全日本大学駅伝の7区を走る駒澤大主将・田澤廉に激を飛ばす大八木監督

「田澤は、キャプテンとしてチームをまとめながら選手も見て、自分の走りでチームを引っ張っている。自分は役職がないのに、すべて田澤任せになっている。走りでもチームに貢献できていない。同じ3年生として不甲斐ない。遅いですけど、田澤を助けられるようにならないと」

 仲間は心配したが、田澤はそれでも歩みを止めなかった。

あえて自らチーム訴えた「脱・田澤」

 出雲では調子が上がらない選手が多かったが、夏の疲れも癒え、佐藤、赤星雄斗(2年)が調子を上げてきた。一方、出雲1区で駅伝デビューを果たした篠原倖太朗(1年)や主力の山野力(3年)が故障で外れた。主力では故障中の鈴木、ロードで結果が出なかった唐澤も外れた。続く異常事態に、全日本の区間配置は優勝ではなく、3位を目標にオーダーを編成することとなった。

 田澤は、決戦前、こう選手に伝えた。

「みんなには『出雲では、ただ走りたいとか、駅伝に出たいという思いで出場した選手もいるけど、(全日本大学駅伝では)いろんな人の気持ちを考えてほしい。選ばれない人の分も含めて各自が責任を持った、ミスをしない走りをしてほしい。自分は流れを変える走りをするけど、自分(田澤)に頼らずにそれぞれが自分の力を発揮し、1秒でも前へいこう』と伝えました」

 このメッセージの中には、走りでこれまでチームを支えてくれた人へ感謝の気持ちを伝えたいという思い、そして「脱・田澤」の期待が込められている。

 東京国際大が出雲で優勝できたのは、ヴィンセントに頼るのではなく、それまでの区間で勝負を決めようと個々の選手が奮起したからだ。自分たちもそうあってこそ、本当の強さを身に付けられる。田澤は、改めて「自分依存」に釘をさしたのだ。

全日本で優勝「正直、勝てると思っていなかった」

 全日本大学駅伝は、1区の佐藤を始め、4区赤星、6区安原太陽(2年)らが次に繋がる走りを見せた。田澤は、彼らの好走に満足気だった。

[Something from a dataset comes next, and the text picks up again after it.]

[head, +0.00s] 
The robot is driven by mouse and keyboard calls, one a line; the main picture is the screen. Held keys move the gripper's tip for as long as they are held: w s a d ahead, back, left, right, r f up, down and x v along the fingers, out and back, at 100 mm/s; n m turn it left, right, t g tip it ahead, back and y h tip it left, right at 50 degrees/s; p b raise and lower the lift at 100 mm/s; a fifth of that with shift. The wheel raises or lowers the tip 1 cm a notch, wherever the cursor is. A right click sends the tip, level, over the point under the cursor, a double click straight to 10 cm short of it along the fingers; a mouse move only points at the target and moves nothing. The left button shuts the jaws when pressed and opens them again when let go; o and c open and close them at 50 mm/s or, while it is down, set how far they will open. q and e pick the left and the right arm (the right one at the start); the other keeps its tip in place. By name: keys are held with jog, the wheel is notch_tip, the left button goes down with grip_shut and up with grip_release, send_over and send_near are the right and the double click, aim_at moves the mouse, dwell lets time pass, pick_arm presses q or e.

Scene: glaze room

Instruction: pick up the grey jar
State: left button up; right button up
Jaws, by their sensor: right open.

「佐藤は吉居(大和・中大2年)に勝つ走りをしましたし、赤星、安原もいい走りをした。結果を出した選手は箱根に向けて自信を持って走ってほしいと思います。中間層は、若干きつい部分もあったけど、耐えてくれたので、責任ある走りはしてくれた」

 田澤自身も、1年生以来の7区を走り、自身の成長を感じたという。

「今回、7区を走って力が付いたなって思いました。前は体幹が崩れてしまった感じがあったんですけど、今回、キツくなった時のフォームの崩れが1年生の時よりもなくなっている感じでした。来年も7区なら区間新を狙っていきたいです」

 7区では快調に飛ばし、追いすがる青学大に18秒差をつけて花尾に襷を渡した。ただ、大八木監督は「最初から速いペースで入ったのは評価できるが、あと15秒から20秒は離さないといけない」と、エースの走りに注文をつけた。田澤は出雲の時にみたいに吐きそうなぐらいに力を出せば、あと15秒は上乗せできたかもしれないと思ったという。

 それでも優勝できた。

「正直、勝てると思っていなかった。ベストメンバーじゃないのに勝てたのはすごく大きい。いい流れができたし、みんな、大きな自信がついたと思う」

【次ページ】 大八木監督が見る“主将・田澤”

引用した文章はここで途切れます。